─── STORED RECORDS ───
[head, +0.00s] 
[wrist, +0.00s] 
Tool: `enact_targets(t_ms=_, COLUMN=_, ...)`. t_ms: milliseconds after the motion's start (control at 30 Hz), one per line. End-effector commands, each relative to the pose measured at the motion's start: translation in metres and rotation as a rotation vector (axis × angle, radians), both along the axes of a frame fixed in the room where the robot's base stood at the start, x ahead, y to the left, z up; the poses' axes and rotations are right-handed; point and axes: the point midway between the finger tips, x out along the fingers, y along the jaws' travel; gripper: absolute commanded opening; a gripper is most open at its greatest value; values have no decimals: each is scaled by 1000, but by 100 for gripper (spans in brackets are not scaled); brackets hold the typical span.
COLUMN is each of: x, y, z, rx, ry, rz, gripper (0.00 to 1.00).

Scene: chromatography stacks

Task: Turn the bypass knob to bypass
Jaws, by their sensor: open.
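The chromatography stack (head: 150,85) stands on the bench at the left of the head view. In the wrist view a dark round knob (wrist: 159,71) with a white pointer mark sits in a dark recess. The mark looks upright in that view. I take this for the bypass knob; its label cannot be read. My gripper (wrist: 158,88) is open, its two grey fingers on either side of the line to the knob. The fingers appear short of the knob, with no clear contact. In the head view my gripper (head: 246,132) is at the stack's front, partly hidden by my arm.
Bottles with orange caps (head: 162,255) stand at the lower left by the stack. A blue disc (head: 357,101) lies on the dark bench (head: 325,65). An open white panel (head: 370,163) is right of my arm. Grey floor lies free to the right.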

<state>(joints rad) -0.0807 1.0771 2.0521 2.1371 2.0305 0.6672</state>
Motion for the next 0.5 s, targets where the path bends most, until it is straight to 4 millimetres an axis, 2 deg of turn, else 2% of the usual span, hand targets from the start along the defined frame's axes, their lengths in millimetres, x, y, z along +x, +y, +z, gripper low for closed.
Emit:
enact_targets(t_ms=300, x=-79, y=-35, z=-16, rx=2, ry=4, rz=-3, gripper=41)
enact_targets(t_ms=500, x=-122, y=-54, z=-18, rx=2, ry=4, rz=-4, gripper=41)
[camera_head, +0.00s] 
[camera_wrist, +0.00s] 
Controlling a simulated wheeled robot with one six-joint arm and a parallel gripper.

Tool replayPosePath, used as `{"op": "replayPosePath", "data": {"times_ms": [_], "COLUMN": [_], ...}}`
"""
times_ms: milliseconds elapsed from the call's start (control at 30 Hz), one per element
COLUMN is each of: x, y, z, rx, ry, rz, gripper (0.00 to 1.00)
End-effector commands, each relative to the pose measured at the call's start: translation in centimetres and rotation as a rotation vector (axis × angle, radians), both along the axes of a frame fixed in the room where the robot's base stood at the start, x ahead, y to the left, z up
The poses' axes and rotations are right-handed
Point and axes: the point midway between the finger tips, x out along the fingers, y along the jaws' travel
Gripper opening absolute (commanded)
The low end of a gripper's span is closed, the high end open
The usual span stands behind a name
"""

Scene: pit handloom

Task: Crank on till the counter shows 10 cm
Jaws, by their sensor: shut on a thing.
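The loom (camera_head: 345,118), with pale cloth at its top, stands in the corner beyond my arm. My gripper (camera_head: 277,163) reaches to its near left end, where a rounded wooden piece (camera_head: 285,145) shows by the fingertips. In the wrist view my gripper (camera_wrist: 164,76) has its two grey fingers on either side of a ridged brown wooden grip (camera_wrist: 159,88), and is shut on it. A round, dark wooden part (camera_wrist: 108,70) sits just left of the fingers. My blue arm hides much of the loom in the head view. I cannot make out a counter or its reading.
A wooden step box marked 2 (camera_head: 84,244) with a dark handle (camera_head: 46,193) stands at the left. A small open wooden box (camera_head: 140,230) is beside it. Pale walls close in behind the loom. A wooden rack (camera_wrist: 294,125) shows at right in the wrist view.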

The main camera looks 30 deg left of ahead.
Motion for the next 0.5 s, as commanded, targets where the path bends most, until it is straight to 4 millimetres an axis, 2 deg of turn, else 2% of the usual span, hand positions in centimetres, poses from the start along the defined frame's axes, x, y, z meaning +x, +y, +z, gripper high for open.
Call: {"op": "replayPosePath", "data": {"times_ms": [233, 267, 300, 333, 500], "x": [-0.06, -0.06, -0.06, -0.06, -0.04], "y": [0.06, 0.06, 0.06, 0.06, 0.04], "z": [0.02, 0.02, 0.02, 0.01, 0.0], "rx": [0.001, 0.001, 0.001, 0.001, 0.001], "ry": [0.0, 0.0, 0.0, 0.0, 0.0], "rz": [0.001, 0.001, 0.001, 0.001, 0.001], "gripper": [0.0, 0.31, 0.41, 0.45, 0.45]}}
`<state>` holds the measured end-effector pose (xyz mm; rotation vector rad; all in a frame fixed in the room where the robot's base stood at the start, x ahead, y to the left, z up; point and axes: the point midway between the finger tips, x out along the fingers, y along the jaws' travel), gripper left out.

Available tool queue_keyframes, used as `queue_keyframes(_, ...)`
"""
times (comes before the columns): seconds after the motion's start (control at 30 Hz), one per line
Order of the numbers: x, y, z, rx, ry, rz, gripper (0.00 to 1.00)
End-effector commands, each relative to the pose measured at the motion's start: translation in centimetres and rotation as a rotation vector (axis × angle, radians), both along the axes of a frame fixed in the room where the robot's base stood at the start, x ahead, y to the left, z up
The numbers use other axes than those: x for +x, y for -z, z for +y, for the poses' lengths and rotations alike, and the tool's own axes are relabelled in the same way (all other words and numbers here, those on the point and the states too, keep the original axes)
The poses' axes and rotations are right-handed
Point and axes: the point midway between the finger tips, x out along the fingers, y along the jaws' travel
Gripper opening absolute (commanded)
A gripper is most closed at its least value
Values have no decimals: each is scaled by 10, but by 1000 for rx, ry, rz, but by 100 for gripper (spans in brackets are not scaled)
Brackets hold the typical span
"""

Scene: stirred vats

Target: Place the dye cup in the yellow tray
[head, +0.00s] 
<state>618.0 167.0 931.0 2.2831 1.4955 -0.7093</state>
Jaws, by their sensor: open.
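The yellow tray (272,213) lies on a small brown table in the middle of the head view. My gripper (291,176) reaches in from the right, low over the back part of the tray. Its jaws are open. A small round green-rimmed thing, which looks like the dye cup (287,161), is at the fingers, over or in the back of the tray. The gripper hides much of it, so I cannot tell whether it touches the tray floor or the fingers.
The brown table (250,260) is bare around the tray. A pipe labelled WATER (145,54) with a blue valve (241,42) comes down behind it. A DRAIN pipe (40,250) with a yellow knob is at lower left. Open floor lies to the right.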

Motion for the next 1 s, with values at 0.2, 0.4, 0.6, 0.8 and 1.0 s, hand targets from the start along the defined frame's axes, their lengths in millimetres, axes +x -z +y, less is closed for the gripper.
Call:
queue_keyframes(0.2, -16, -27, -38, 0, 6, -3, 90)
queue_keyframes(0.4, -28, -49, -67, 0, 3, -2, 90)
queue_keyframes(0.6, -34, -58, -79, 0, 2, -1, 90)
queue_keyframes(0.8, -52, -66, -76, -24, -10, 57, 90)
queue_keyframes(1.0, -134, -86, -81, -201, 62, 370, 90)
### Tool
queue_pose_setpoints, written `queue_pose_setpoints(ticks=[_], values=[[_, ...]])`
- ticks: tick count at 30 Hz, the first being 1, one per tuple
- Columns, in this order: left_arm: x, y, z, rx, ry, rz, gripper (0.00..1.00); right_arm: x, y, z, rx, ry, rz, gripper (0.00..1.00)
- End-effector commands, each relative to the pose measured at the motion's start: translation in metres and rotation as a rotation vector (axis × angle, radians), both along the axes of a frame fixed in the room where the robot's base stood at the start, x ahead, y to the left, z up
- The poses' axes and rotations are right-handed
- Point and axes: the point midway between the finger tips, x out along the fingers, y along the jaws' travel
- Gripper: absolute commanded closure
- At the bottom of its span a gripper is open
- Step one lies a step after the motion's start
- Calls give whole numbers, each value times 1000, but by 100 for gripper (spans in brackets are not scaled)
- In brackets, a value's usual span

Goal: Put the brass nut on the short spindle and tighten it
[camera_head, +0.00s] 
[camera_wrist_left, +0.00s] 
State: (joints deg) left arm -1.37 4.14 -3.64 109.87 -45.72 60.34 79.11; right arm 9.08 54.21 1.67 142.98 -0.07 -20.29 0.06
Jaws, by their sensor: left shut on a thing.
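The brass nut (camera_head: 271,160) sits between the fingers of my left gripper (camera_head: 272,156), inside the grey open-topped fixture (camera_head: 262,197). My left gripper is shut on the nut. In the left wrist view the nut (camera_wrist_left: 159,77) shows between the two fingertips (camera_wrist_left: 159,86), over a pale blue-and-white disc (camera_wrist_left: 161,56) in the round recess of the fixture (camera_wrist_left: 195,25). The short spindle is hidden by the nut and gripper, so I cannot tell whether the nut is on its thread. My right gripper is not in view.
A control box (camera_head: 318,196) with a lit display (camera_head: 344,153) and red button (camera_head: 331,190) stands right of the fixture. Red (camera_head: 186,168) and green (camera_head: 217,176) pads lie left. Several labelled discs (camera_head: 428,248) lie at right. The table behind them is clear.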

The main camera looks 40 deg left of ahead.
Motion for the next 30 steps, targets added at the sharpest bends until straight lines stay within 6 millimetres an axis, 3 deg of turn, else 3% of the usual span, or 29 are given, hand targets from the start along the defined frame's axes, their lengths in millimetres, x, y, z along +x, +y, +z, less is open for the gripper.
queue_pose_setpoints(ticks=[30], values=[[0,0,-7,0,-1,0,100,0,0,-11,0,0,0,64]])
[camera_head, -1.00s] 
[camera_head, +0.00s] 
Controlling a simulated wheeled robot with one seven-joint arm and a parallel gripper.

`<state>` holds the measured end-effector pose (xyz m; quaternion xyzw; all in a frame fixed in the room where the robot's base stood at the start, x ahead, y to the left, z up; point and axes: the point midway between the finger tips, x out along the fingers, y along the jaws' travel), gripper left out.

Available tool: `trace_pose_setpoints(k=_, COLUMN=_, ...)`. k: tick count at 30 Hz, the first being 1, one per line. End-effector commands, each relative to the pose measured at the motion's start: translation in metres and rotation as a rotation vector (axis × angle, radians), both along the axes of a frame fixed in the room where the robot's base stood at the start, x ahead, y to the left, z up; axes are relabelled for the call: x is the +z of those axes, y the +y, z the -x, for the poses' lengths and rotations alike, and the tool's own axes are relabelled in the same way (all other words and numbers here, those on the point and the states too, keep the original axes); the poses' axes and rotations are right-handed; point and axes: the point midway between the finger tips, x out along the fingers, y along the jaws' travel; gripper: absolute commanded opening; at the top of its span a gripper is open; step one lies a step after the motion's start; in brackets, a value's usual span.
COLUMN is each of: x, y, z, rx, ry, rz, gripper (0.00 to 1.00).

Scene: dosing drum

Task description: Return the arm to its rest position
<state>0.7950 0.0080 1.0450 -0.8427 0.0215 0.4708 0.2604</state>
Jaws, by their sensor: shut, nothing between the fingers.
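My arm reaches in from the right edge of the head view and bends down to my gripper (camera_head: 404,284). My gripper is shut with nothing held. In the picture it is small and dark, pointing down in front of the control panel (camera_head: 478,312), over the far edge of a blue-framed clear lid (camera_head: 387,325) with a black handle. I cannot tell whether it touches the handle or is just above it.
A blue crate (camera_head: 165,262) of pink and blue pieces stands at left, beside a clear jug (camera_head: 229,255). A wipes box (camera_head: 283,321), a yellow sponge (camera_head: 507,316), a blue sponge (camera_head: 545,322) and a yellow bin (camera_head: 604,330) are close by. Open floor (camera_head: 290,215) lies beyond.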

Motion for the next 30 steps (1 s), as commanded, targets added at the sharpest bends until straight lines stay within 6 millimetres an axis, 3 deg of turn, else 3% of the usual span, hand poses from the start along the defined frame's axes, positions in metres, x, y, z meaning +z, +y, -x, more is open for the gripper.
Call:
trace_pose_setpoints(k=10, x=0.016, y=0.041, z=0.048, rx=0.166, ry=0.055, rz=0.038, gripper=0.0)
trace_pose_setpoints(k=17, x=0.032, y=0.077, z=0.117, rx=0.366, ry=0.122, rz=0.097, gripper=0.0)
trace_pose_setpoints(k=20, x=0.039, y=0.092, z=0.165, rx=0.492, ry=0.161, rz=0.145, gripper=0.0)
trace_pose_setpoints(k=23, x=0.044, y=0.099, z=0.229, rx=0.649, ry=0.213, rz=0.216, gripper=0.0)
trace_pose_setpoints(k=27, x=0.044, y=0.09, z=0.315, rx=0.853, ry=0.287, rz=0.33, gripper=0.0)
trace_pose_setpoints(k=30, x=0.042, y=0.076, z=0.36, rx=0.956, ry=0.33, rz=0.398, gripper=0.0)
───
■ STATED GOAL ■
Everything from the first line of the records above to the line containing "Task: Turn the bypass knob to bypass", inclusive, should be repeated exactly; leave out the rest.

■ SOLUTION TO THIS EXERCISE ■
[head, +0.00s] 
[wrist, +0.00s] 
Tool: `enact_targets(t_ms=_, COLUMN=_, ...)`. t_ms: milliseconds after the motion's start (control at 30 Hz), one per line. End-effector commands, each relative to the pose measured at the motion's start: translation in metres and rotation as a rotation vector (axis × angle, radians), both along the axes of a frame fixed in the room where the robot's base stood at the start, x ahead, y to the left, z up; the poses' axes and rotations are right-handed; point and axes: the point midway between the finger tips, x out along the fingers, y along the jaws' travel; gripper: absolute commanded opening; a gripper is most open at its greatest value; values have no decimals: each is scaled by 1000, but by 100 for gripper (spans in brackets are not scaled); brackets hold the typical span.
COLUMN is each of: x, y, z, rx, ry, rz, gripper (0.00 to 1.00).

Scene: chromatography stacks

Task: Turn the bypass knob to bypass

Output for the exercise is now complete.